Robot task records
++++++++++

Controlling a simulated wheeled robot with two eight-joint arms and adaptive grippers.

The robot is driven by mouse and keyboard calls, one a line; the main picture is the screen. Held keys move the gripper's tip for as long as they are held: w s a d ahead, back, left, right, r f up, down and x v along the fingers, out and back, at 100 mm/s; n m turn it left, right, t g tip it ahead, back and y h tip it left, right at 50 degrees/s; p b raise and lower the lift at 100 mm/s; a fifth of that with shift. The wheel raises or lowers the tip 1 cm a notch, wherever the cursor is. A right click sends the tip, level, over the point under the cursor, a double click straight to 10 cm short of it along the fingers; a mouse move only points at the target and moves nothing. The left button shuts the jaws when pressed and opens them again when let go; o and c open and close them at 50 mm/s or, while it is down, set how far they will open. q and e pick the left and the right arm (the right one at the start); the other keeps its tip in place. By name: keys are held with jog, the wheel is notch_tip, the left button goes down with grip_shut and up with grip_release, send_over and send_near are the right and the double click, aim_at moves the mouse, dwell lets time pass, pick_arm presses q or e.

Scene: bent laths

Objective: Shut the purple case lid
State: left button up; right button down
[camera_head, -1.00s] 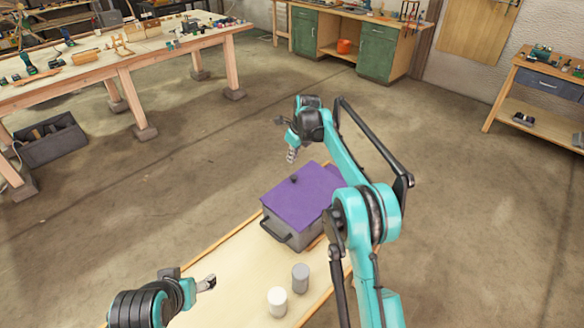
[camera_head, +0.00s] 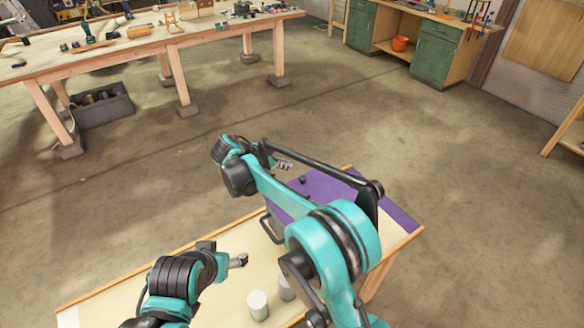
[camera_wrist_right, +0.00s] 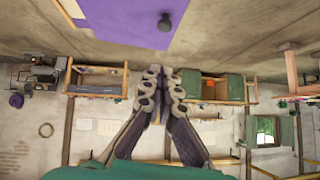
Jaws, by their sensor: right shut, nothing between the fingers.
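The purple lid (camera_head: 318,186) has a small dark knob (camera_head: 302,180) near its far left side. My right arm hides much of it, so I cannot tell whether it is fully down. The grey case below is mostly hidden; its dark handle (camera_head: 268,229) shows. My right gripper (camera_head: 284,165) is shut and empty, just beyond the knob in the head view. In the right wrist view the lid (camera_wrist_right: 115,22) and knob (camera_wrist_right: 165,22) appear above the closed fingertips (camera_wrist_right: 157,72), apart from them. My left gripper (camera_head: 240,260) is over the table's left part; its jaw opening is unclear.
A white cylinder (camera_head: 258,305) and a partly hidden grey cylinder (camera_head: 286,289) stand on the table (camera_head: 190,262) near the front. A purple area (camera_head: 401,216) shows right of my arm. Long workbench (camera_head: 130,42) and grey bin (camera_head: 100,108) stand farther back; floor between is clear.

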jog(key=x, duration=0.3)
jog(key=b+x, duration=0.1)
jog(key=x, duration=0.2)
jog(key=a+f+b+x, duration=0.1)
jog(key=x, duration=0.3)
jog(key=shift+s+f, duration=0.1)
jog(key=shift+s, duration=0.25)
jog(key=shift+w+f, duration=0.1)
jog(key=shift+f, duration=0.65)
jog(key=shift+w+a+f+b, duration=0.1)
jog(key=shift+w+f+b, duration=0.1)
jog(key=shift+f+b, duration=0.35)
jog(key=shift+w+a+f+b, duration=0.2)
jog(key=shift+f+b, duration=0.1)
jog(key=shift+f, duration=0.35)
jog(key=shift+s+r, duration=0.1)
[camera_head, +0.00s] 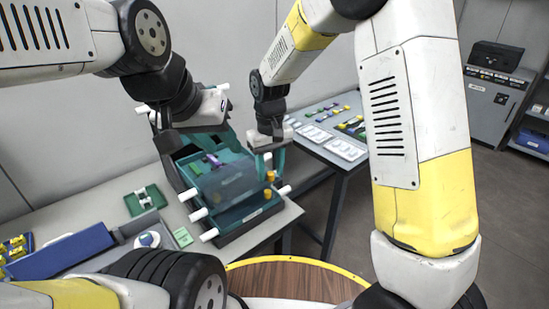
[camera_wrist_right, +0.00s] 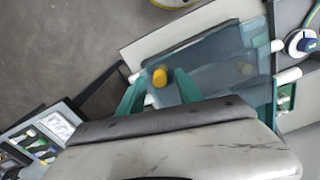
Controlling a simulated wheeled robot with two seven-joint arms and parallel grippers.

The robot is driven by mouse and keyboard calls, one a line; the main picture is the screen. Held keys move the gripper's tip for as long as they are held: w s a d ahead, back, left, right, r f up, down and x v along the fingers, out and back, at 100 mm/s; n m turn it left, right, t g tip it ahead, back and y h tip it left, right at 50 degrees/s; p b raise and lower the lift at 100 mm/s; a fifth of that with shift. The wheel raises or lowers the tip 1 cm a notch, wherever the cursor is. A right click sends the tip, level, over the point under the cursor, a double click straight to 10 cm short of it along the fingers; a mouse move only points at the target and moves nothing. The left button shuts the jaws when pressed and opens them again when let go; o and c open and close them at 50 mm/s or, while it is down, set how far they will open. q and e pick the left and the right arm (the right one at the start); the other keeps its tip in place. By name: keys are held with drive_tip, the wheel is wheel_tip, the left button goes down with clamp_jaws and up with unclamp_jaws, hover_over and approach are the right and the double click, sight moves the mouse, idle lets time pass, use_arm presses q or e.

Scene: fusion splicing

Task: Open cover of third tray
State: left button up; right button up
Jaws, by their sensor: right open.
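A stack of teal trays (camera_head: 262,212) with white side knobs stands at the right end of the near table. A translucent blue-grey cover (camera_head: 228,183) slants across its front; it also shows in the right wrist view (camera_wrist_right: 215,62). My right gripper (camera_head: 270,160) is at the tray's right side, with teal fingers apart. In the right wrist view, a yellow knob (camera_wrist_right: 160,77) lies between the fingers (camera_wrist_right: 158,92); I cannot tell whether they touch it. My left gripper (camera_head: 195,130) is at the back left of the stack; its fingers are largely hidden.
A green tray (camera_head: 145,200), a blue box (camera_head: 62,250) and a white round item (camera_head: 147,239) are on the table to the left. Another table (camera_head: 343,150) with white packs stands behind at right. A grey cabinet (camera_head: 490,105) is at the far right.

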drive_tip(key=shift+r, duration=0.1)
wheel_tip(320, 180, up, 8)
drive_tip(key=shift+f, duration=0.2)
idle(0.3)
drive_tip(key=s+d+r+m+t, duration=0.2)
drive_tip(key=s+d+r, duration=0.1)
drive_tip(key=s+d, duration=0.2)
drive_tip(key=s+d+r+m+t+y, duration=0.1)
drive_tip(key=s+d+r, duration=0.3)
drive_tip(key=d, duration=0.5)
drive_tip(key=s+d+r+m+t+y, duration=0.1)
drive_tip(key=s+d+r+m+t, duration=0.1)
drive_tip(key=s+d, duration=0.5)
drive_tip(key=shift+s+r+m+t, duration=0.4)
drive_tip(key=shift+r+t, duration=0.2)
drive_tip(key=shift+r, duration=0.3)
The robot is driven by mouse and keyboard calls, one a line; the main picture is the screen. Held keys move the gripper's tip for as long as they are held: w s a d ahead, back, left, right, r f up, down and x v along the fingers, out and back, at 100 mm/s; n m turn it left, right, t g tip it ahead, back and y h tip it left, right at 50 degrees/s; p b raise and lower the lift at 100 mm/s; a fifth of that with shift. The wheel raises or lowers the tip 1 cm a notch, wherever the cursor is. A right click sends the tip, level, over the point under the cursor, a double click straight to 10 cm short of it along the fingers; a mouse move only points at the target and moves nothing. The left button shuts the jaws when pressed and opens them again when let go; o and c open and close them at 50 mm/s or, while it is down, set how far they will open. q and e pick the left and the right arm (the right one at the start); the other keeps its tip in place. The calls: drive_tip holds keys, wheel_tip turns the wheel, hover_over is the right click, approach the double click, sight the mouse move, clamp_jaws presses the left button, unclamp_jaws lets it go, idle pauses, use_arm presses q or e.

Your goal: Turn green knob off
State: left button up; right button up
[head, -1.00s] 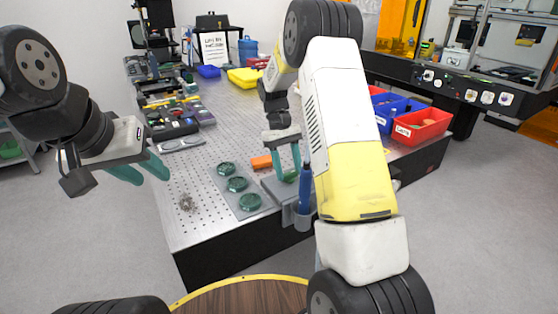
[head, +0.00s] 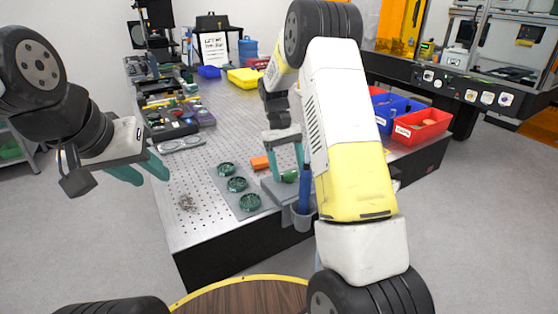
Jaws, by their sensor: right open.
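The green knob (head: 290,176) sits on a grey block (head: 271,188) at the front right of the perforated table. My right gripper (head: 287,172) points down at it, with its teal fingers apart. One finger is on the left side of the knob and the other is near its right side. I cannot tell whether the fingers touch it. My left gripper (head: 141,175) hangs in the air off the table's left edge, with its two teal fingers apart and nothing between them.
A blue tool (head: 305,189) stands in a grey cup (head: 302,218) at the table's front edge. Red bin (head: 422,126) at right.

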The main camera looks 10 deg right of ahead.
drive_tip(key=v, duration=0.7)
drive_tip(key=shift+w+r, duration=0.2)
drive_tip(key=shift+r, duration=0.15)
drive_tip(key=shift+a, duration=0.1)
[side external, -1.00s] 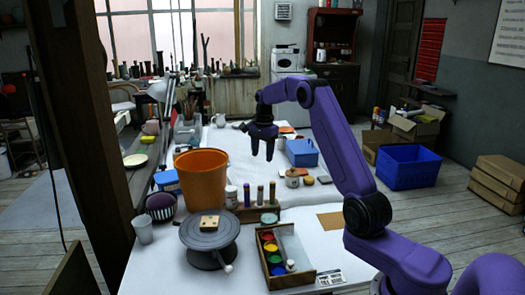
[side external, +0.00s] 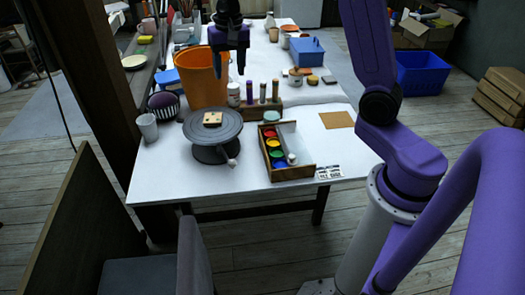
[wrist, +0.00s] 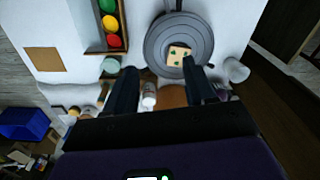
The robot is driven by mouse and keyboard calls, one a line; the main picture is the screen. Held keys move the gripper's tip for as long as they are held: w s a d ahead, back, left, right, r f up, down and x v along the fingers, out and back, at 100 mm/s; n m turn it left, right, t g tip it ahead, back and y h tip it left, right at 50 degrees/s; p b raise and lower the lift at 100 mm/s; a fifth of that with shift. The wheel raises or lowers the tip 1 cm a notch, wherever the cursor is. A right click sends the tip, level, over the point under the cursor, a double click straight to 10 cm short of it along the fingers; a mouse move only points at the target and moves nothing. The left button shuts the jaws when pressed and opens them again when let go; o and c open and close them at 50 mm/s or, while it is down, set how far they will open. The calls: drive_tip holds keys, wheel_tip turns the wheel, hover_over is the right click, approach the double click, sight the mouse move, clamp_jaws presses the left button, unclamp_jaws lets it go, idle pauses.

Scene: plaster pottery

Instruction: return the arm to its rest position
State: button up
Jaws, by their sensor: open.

++++++++++

Search the data above for the word "Controlling", then gather each line in which it appears.

Controlling a simulated wheeled robot with two eight-joint arms and adaptive grippers.
Controlling a simulated wheeled robot with two seven-joint arms and parallel grippers.

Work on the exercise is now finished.